Integrating Technology and Interactive Learning Logs to Improve Vocabulary Acquisition in Fourth Graders in an Area of Poverty


Polly Westfall, Union Elementary School, Brunswick County Schools


My Final Conclusions:
  • All of my students made significant gains from their pre-assessments to the post assessments.
  • Males and females had similar gains.
  • Caucasian students, African-American students, Hispanic students, and Multi-racial students made significant gains.
  • The largest increase in growth was with Hispanic and African-American students from their pre-tests to their post-tests.
  • My two lowest students gained over 85 words each.
  • There was not a significant difference between the final scores of students with access to technology at home as compared with students without access to technology, however, those without technology had a greater increase from pre-tests to post-tests.
  • Students who missed two or more days during a given week scored ten points or more below the class mean.

My Recommendations:
  • I do believe my action research project can be easily replicated in classrooms all across North Carolina. The Word Up Project is research-based. There is a program for students in grades K - 8, along with SAT Prep words. Teachers need fifteen to thirty minutes a day to incorporate this program into their day. Since it relates to Tier Two words, Flocabulary should not be considered a separate, insignificant program. It is aiding in the development of vocabulary acquisition using the multi-meaning words that students read daily.
  • I do recommend that teachers encourage students add a writing component such as a learning log. My students used this resource when they were writing and often referred back to the words throughout the year.

My Final Reflections:
My students' attitude about vocabulary acquisition has improved dramatically. Best of all, the students have become word collectors. They marvel, along with their teacher, when they come across an intriguing new word. When words from the Word Up Project are sighted in books or tests, students are quick to point them out. I am thrilled that students are using words they have learned in their own writing. They try to impress me by using the words as they reflect on books they have read during our guided reading group dialogues. When the study was complete, a collective sigh filled the classroom. Students are eager to advance to the next level in the program and to explore the other sections of Flocabulary.

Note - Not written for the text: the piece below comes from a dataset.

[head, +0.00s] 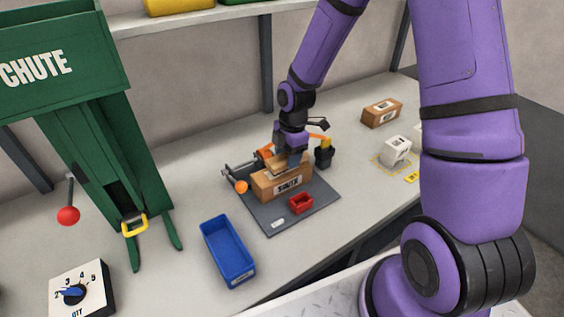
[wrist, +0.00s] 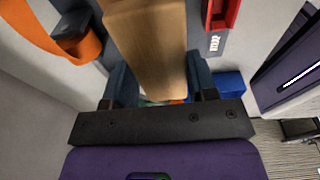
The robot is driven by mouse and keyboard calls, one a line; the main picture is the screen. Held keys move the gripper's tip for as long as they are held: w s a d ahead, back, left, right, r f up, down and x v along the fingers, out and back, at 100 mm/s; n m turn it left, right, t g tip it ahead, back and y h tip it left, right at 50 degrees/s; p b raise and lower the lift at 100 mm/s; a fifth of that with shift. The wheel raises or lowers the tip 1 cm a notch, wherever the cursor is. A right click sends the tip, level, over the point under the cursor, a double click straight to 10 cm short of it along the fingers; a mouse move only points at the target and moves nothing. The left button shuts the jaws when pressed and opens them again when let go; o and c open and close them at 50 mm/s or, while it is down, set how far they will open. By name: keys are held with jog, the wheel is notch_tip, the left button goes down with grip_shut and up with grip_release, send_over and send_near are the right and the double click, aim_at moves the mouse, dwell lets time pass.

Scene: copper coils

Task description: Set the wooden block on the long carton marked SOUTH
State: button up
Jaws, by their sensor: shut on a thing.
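The long brown carton with a dark-lettered label, apparently SOUTH (head: 283,187), lies on a dark grey mat on the bench in the head view. My gripper (head: 291,160) points down directly over its top. It is shut on the light wooden block (wrist: 155,55), which runs between the two fingers (wrist: 163,88) in the wrist view. In the head view the block (head: 277,165) is partly hidden by my gripper, close over the carton's top. I cannot tell whether block and carton touch.
A small red bin (head: 301,203) sits in front of the carton on the mat (head: 263,215). Orange parts and a black cup (head: 324,156) stand behind and beside it. A blue bin (head: 228,252), green chute (head: 110,130), white box (head: 396,150) and another carton (head: 382,112) are farther off.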

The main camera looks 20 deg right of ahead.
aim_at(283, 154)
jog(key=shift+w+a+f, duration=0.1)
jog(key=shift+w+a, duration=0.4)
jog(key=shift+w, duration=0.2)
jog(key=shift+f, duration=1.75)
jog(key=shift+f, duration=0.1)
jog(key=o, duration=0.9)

I have shared the use of Flocabulary with my grade level and my peer teachers at Union. The entire fourth grade used the Orange Level of the Word Up Project during the year, however, my students were the only ones to use the graphic organizers in their learning logs. My students scored higher than the school average and the county average in reading on their last common formative assessment, but it is really hard to pinpoint what specifically caused the difference.

If I did this same action research again, I would try to find some different variables to compare. Perhaps, I would compare my findings at my rural setting to a school in an urban setting. I would also have an intentional focus on particular graphic organizers to see which ones seemed to help the most. In addition, I would have a way for my students to track when they saw one of the words in a book, reading selection, or test.

Since I have returned to a self-contained setting, I would like to determine if technology can improve the acquisition of math facts, just as it did with vocabulary. I believe technology, connected with strong instructional practices can improve the automaticity of learning math facts which often impede the learning of more complex math skills.

I appreciate that Governor McCrory empowered educators by allowing us to complete action research projects. I have always had an interest in research and best practices, but this process allowed me to hone my skills and to share my findings with other professional educators. It helped that I was allowed to choose a topic which correlated with a personal passion of mine. Completing the courses associated with the projects and reading the educational peer-reviewed articles reminded my of my graduate program in Curriculum Instruction. It is always beneficial for educators to collaborate, sharing their insights on topics relevant to current classrooms. I appreciated my principal's full support of my project. By allocating funds for me to use Flocabulary, I was able to reach and teach all of my students. I can't wait to see how my students perform on their end of grade tests. I believe there will be great growth in reading!